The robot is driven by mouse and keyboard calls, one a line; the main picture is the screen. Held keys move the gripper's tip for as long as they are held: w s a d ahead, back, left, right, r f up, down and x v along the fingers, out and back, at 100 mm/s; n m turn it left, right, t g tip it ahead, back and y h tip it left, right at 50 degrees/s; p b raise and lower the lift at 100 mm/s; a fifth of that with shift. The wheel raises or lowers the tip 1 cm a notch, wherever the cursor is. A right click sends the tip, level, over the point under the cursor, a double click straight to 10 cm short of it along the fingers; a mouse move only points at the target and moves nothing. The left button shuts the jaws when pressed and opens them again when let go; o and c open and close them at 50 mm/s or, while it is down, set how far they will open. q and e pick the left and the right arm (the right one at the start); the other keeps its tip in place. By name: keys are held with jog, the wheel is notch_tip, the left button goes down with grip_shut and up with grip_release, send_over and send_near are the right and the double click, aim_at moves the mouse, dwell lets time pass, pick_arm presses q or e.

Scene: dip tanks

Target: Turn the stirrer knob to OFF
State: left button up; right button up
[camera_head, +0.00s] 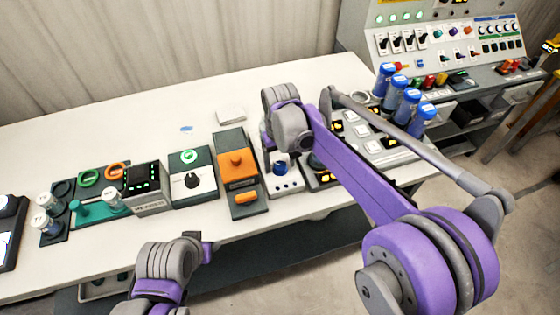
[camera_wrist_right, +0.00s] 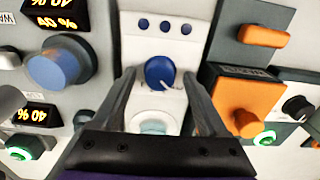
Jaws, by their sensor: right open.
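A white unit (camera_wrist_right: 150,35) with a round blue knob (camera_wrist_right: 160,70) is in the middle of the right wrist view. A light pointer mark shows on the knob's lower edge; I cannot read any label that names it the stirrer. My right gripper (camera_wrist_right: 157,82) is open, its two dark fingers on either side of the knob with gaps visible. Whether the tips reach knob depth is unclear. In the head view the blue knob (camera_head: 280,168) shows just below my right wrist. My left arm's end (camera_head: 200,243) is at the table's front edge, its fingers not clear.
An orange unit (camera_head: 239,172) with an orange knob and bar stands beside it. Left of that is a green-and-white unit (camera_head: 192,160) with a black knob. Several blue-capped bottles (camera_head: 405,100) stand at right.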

Requirement:
Copy every line above word for word and exclude the pictures.

Solution:
The robot is driven by mouse and keyboard calls, one a line; the main picture is the screen. Held keys move the gripper's tip for as long as they are held: w s a d ahead, back, left, right, r f up, down and x v along the fingers, out and back, at 100 mm/s; n m turn it left, right, t g tip it ahead, back and y h tip it left, right at 50 degrees/s; p b raise and lower the lift at 100 mm/s; a fifth of that with shift. The wheel raises or lowers the tip 1 cm a notch, wherever the cursor is. A right click sends the tip, level, over the point under the cursor, a double click straight to 10 cm short of it along the fingers; a mouse move only points at the target and moves nothing. The left button shuts the jaws when pressed and opens them again when let go; o and c open and close them at 50 mm/s or, while it is down, set how far they will open. q and e pick the left and the right arm (the right one at the start); the other keeps its tip in place. By name: keys are held with jog, the wheel is notch_tip, the left button goes down with grip_shut and up with grip_release, send_over and send_near are the right and the double click, aim_at moves the mouse, dwell lets time pass, pick_arm presses q or e.

Scene: dip tanks

Target: Turn the stirrer knob to OFF
State: left button up; right button up
[camera_head, +0.00s] 
[camera_wrist_right, +0.00s] 
Jaws, by their sensor: right open.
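A white unit (camera_wrist_right: 150,35) with a round blue knob (camera_wrist_right: 160,70) is in the middle of the right wrist view. A light pointer mark shows on the knob's lower edge; I cannot read any label that names it the stirrer. My right gripper (camera_wrist_right: 157,82) is open, its two dark fingers on either side of the knob with gaps visible. Whether the tips reach knob depth is unclear. In the head view the blue knob (camera_head: 280,168) shows just below my right wrist. My left arm's end (camera_head: 200,243) is at the table's front edge, its fingers not clear.
An orange unit (camera_head: 239,172) with an orange knob and bar stands beside it. Left of that is a green-and-white unit (camera_head: 192,160) with a black knob. Several blue-capped bottles (camera_head: 405,100) stand at right.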

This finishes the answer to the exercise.